Erdogan s’est exprimé à la presse avant sa visite en France le 4 octobre et a évoqué les frappes aériennes russes : «La Russie fait une grave erreur. Cela pourrait être une première étape vers l’isolement de la Russie dans la région». Une analyse qui reflète une erreur de vision de politique étrangère de la part d’Erdogan et de son parti l’AKP, qui a, au contraire, isolé la Turquie de la politique mondiale en général et du Moyen-Orient en particulier.

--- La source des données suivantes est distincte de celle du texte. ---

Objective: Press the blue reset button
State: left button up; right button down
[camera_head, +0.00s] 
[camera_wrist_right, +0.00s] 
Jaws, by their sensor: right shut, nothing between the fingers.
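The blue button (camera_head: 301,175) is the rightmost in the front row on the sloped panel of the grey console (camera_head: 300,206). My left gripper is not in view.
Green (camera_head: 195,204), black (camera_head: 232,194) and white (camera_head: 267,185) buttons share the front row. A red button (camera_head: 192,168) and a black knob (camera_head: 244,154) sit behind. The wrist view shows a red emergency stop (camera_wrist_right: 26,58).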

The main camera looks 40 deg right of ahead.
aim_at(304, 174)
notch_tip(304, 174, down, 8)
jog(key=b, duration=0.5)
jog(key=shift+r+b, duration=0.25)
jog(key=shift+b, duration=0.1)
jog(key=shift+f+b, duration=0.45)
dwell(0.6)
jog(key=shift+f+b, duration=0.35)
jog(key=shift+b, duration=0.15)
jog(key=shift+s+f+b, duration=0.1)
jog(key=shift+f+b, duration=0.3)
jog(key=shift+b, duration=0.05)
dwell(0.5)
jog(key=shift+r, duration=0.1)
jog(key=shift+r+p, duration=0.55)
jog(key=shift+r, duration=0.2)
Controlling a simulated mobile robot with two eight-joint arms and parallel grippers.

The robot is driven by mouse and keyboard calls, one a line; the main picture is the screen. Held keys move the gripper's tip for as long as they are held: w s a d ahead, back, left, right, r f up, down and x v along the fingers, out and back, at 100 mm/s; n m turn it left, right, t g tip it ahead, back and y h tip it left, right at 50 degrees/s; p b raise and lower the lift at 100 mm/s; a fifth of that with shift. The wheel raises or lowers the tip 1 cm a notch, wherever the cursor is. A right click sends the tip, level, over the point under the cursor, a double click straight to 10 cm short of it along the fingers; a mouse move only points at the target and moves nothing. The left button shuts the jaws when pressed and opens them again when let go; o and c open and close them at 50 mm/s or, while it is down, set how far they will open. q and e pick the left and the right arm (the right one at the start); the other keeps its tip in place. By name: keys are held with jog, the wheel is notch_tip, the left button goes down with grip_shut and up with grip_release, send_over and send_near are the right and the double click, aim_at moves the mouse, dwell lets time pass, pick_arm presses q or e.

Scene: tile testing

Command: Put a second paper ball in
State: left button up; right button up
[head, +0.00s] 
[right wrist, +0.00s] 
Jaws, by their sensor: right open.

La Turquie n’a plus le pouvoir d’influencer les transformations dans le sud
Ünal Çeviköz, ambassadeur turc à la retraite, a rappelé dans un entretien à Zaman le 5 octobre qu’il y avait eu des changements dans le sud de la Turquie, en Irak et en Syrie qui ne servent pas les intérêts d’Ankara. Il ajoute que la Turquie ne dispose plus d’aucun pouvoir pour influencer ces changements en sa faveur.
Cela s’explique principalement parce que la Turquie a, ces dernières années, abandonné sa politique de traitement égalitaire des acteurs d’un conflit. «La Turquie n’aura peut-être pas de place autour de la table des négociations lorsque l’avenir de la Syrie sera décidé», a informé Çeviköz.
De plus, les relations entre la Turquie et son allié proche, les Etats-Unis, pourraient s’envenimer quant à la détermination d’un ennemi commun en Syrie. Les Américains ont récemment annoncé qu’ils ne considéraient pas la principale milice armée kurde en Syrie, les Unités de protection du peuple (YPG), comme une organisation terroriste. En réponse, la Turquie a déclaré que le Parti de l’Union démocratique (YPD) en Syrie, principale branche du YPG, ainsi que le YPG, le PKK, étroitement affilié au YPG, étaient toutes des organisations terroristes, défiant ainsi le point de vue américain.
L’arrivée russe, une bonne nouvelle pour la Turquie
Paradoxalement, quand l’avenir de la Syrie sera décidé, ce sont les Kurdes syriens qui seront à la table des négociations et non la Turquie. De plus, le Dr Chris Kilford, ancien attaché de défense auprès de l’ambassade canadienne à Ankara, a eu cette observation pertinente sur l’impact potentiel de la démonstration de la force russe en Syrie et en Turquie : «La mauvaise nouvelle pour la Turquie, c’est qu’Assad est de retour, qu’une région autonome syro-kurde prendra forme et que l’opposition syrienne et les combattants étrangers, qui n’ont nulle part où aller, se rassembleront dans le sud de la Turquie, n’offrant aucun répit au gouvernement turc.
La bonne nouvelle, c’est que la Syrie pourra commencer à se reconstruire et que les réfugiés qui ont fui les combats pourront rentrer chez eux – enfin et surtout grâce à Moscou». Paradoxalement, l’arrivée des Russes en Syrie pourrait se révéler être une bonne chose sur le long terme, peut-être pas pour le gouvernement turc, mais en tout cas pour la Turquie.
Les Etats-Unis ont besoin de la Turquie
Dans ce sens, l’analyse du magazine américain Foreign Policy du 2 octobre dernier disant que «les activités russes en Syrie servent moins à sauver Assad qu’à rétablir la place de Moscou dans un moment-clé pour les pays de l’Est de la méditérannée» donnait à croire que l’importance de la Turquie pour l’OTAN dans la partie orientale de la méditérannée pourrait croître sur le long terme.
Si cette analyse s’avérait être vraie, les Etats-Unis auront plus que jamais besoin de la Turquie dans la région pour trouver un équilibre dans ses relations avec la Russie. Et si l’importance de la Turquie dans l’OTAN croît, elle sera le fruit de facteurs externes et se fera au détriment de stratégies de politique étrangère mal conçues par l’AKP et le président Erdogan.